18 settembre 2016 10:00

Quando decisero di darsi all’agricoltura, come tanti figli della contestazione degli anni settanta, Maurizio Gria e Fulvia Mantovani non immaginavano che, un giorno di fine estate di quasi quarant’anni dopo, avrebbero festeggiato con uno scontato “butta la pasta” i cinque milioni racimolati con una campagna di autofinanziamento.

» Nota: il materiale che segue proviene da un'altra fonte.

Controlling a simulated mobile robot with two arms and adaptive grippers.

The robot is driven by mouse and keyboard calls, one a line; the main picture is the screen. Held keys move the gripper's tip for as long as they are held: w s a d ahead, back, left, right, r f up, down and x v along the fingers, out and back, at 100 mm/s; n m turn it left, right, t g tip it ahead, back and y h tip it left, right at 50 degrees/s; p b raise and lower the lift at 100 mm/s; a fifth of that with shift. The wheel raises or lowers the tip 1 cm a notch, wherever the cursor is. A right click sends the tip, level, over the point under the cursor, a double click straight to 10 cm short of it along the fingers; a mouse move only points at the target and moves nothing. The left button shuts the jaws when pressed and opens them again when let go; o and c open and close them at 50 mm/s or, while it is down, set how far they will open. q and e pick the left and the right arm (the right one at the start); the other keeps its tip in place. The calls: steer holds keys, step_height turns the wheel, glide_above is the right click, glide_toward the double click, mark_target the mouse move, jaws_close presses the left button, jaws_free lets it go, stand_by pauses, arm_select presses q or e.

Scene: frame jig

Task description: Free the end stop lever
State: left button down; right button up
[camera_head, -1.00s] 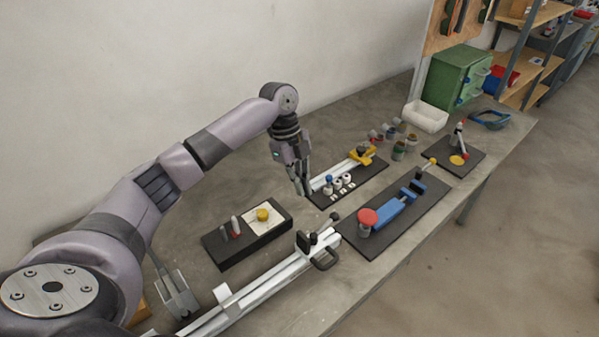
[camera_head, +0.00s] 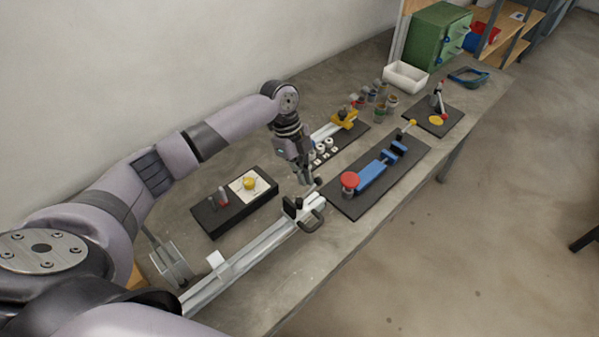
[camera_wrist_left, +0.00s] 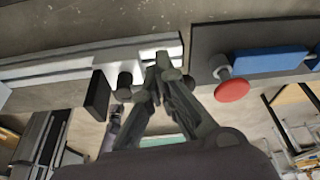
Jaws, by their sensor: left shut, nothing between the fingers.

Lo fanno in una delle tre cucine del pastificio che hanno appena inaugurato a Casteldidone, nelle campagne tra Cremona e Mantova. Si tratta di un gioiello di bioedilizia, oltre che di un miracolo della cosiddetta altra economia, dove non esistono manager strapagati e il business della chimica agricola è messo al bando: quasi 15mila metri quadri di stabilimento interamente costruito con materiali riciclabili prodotti in un raggio di 150 chilometri (pareti, scale e pavimenti in legno della val Camonica, acciaio, argilla, canapa), circondato di ampie vetrate per renderlo “un luogo aperto” che permetta agli operai di lavorare affacciati sulla campagna che li circonda, con macchinari nuovissimi e pannelli fotovoltaici che garantiscono il 50 per cento di corrente elettrica pulita (“ma entro due anni avremo la totale autosufficienza energetica”, assicurano). Una volta ultimato, ci saranno pure un parco per i bambini, un asilo, una sala convegni e un museo.

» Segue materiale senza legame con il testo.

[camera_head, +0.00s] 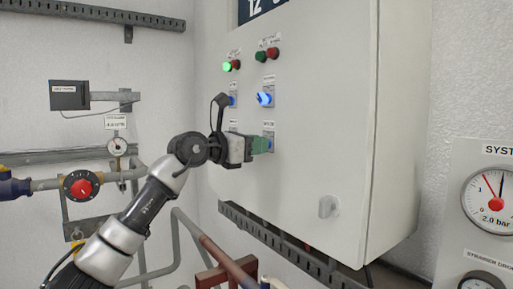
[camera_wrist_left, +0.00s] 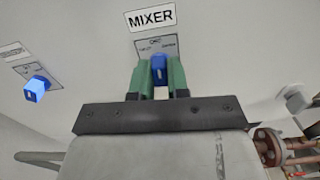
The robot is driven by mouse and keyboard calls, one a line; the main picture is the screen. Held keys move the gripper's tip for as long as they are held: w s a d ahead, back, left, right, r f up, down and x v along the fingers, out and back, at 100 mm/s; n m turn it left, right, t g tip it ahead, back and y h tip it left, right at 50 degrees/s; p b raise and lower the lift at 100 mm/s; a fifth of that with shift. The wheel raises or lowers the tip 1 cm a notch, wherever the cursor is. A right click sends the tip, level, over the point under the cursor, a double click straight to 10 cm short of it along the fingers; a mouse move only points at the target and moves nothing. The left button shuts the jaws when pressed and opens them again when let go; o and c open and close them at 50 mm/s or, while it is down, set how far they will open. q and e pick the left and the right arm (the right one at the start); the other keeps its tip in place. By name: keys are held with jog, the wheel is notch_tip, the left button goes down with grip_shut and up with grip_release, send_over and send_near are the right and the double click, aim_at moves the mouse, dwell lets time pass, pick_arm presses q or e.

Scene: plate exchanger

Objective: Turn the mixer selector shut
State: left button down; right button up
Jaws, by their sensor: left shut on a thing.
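The mixer selector is a blue knob (camera_wrist_left: 159,66) on the white cabinet front, under a label reading MIXER (camera_wrist_left: 151,18) in the left wrist view. In the head view only a small blue part of it (camera_head: 270,144) shows beside the fingertips. My left gripper (camera_head: 261,145) reaches it from the left and is shut on the knob. Its two green fingers (camera_wrist_left: 158,80) stand on either side of the knob in the left wrist view. The fingers hide the knob's lower part and some of its plate. My right gripper is not in view.
Another blue selector (camera_head: 264,98) sits above on the white cabinet (camera_head: 310,130), below green and red lamps (camera_head: 267,55). A further blue knob (camera_wrist_left: 37,88) is left of the mixer. Pipes and a red valve knob (camera_head: 82,187) lie left; a pressure gauge (camera_head: 493,200) is right.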

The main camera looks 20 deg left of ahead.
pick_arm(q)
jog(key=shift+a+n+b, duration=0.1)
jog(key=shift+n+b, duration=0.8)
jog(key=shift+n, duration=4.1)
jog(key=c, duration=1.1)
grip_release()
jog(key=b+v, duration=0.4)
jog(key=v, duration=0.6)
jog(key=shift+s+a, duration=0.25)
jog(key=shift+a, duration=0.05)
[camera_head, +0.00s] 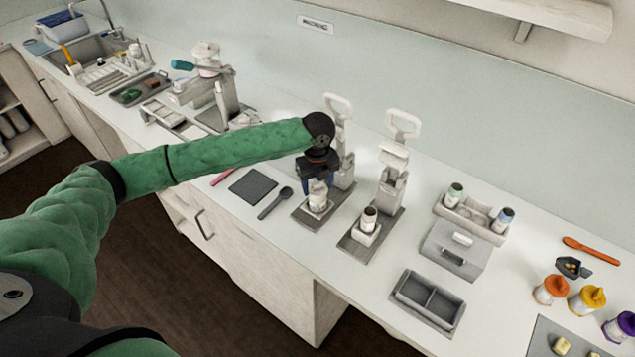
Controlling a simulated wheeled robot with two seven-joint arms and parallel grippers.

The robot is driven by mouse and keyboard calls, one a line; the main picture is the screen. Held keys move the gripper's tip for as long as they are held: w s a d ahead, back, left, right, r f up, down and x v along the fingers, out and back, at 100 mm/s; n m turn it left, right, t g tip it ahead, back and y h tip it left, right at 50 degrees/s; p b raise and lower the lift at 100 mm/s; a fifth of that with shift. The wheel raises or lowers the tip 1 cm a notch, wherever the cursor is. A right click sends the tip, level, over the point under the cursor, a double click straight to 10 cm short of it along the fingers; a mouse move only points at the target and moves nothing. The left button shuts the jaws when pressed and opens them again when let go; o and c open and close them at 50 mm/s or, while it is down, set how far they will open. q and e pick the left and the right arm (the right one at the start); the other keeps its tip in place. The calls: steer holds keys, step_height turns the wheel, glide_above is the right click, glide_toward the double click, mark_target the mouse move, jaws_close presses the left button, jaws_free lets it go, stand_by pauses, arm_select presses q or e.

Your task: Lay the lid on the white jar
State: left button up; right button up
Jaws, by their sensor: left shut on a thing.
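A white jar (318,201) stands upright on the grey base of the left one of two lever presses in the middle of the counter. My left arm reaches in from the left, and my left gripper (319,181) points down right over this jar. Its fingers are shut on a small thing at the jar's top, which looks like the lid; the fingers mostly hide it. I cannot tell whether the lid touches the jar's rim. My right gripper is not in view.
The right press (390,190) holds a dark-topped jar (369,217) close by. A grey pad (253,186) and dark spoon (275,203) lie left of the presses. A bottle rack (470,218), grey box (455,250) and divided tray (428,299) stand to the right.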

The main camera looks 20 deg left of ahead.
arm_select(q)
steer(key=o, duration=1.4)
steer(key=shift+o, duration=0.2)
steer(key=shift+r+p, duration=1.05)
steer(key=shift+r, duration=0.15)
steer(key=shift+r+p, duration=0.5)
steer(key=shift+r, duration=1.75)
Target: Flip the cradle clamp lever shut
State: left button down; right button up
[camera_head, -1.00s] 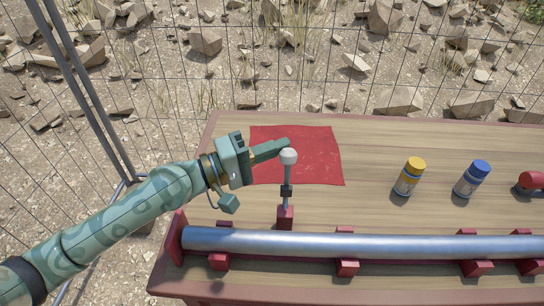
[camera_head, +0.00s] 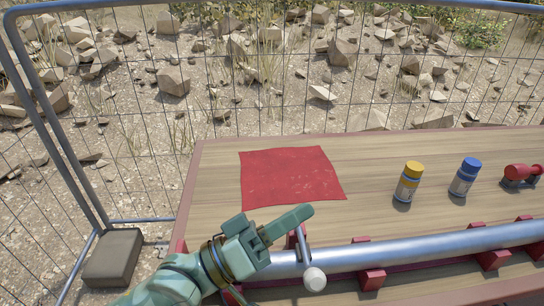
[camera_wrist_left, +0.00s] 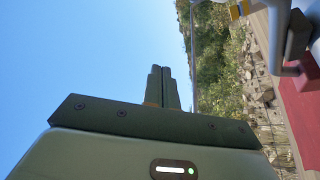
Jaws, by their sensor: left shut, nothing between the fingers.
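The clamp lever (camera_head: 306,253) is a grey rod with a white ball knob (camera_head: 314,279). It lies over toward me across the steel pipe (camera_head: 420,246), with the knob on the near side. Its red base (camera_head: 292,240) is behind the pipe, partly hidden by my gripper. The pipe rests in red cradle blocks (camera_head: 371,279). My left gripper (camera_head: 306,211) is shut and empty, just above the lever's base end; I cannot tell whether it touches. Its closed fingers show in the left wrist view (camera_wrist_left: 160,86). My right gripper is not in view.
A red cloth (camera_head: 290,175) lies flat on the wooden table (camera_head: 380,160). A yellow-capped bottle (camera_head: 407,184), a blue-capped bottle (camera_head: 464,178) and a red tool (camera_head: 522,174) stand to the right. A wire fence (camera_head: 130,100) runs behind.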

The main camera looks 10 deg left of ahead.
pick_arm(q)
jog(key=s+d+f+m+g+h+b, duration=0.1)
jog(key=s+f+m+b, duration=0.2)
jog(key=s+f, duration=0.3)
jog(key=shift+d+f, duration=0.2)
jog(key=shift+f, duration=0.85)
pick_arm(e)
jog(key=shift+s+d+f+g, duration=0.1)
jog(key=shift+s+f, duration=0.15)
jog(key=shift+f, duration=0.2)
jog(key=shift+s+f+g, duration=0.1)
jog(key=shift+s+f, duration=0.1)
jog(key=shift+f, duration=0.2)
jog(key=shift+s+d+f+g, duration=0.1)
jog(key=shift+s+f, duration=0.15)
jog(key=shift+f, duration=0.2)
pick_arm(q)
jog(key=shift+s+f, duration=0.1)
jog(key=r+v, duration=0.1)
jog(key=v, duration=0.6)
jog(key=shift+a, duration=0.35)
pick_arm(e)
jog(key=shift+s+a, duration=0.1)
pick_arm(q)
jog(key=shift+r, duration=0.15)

Si sono inventati delle azioni mutualistiche emesse dalla stessa azienda, con un dividendo annuale in soldi e in buoni spesa

Per vedere da vicino e studiare questa fabbrica che per diversi aspetti somiglia al modello messo in piedi da Adriano Olivetti negli anni settanta sono arrivati curiosi ed esperti da tutto il mondo, dalla Germania al Giappone. L’Iris differisce però in maniera sostanziale rispetto al “comunitarismo” di Olivetti su un punto decisivo: qui non c’è un padrone illuminato ma la proprietà è collettiva.

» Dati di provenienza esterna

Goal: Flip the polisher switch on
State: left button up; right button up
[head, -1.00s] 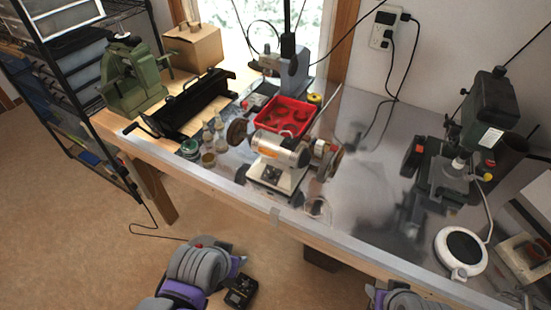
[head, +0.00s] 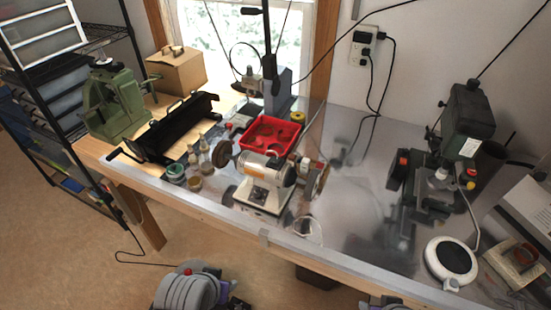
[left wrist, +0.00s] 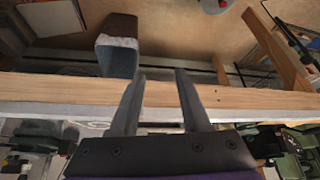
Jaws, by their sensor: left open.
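The polisher (head: 266,172), a white and silver bench machine with a wheel at each end, stands upright near the bench's front edge in the head view. A dark switch plate (head: 258,193) shows on its front base; its on or off position is too small to tell. My left arm shows at the bottom of the head view, below the bench and apart from the polisher, with its fingers out of frame. In the left wrist view my left gripper (left wrist: 160,76) has two parted fingers with nothing between them, in front of the bench edge. My right gripper is out of view.
The metal-topped bench (head: 340,190) has clear room right of the polisher. A red tray (head: 268,124) sits behind it, small bottles and jars (head: 196,168) to its left. A drill press (head: 460,130) and a white round device (head: 452,262) stand at right. A wooden leg (head: 145,220) supports the bench.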

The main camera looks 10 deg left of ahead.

Le decisioni le prende un consiglio d’amministrazione – nel quale sono rappresentati i lavoratori, i gruppi d’acquisto e i piccoli finanziatori – nonché l’assemblea alla quale partecipano tutti, compreso chi ha sottoscritto le azioni mutualistiche da mille euro grazie alle quali sono stati raccolti i cinque milioni sui sette previsti come obiettivo finale, usati per la costruzione del nuovo stabilimento. Il tasso di partecipazione agli incontri è vicino al 100 per cento, segno che chi sottoscrive si sente coinvolto nel suo destino.

Seminare il cambiamento
L’Iris ha deciso fin dall’inizio, nel 1978, di non sottostare alle regole del mercato: niente grande distribuzione, con la sola recente eccezione della Coop; rapporto diretto con piccoli negozi e consumatori, al punto che il 35 per cento della produzione è destinato alla rete dei gruppi d’acquisto solidale, che negli anni ottanta loro stessi contribuirono a creare; coinvolgimento nel progetto degli agricoltori, ai quali si chiede di diventare soci finanziatori in cambio della possibilità di ottenere finanziamenti da Banca Etica e del pagamento di un “giusto” prezzo garantito che riconosce il lavoro svolto e la qualità del prodotto, senza lasciarsi influenzare dalla spirale deflazionistica: il grano attualmente viene pagato 35 euro al quintale, contro gli attuali 16 sul mercato.

Soprattutto, ha detto no all’intermediazione bancaria. Si sono inventati delle azioni mutualistiche emesse dalla stessa azienda, con un dividendo annuale in soldi e in buoni spesa, e la garanzia della restituzione del capitale, a richiesta o alla scadenza. È stato così che sono stati raccolti i cinque milioni che ora stanno festeggiando.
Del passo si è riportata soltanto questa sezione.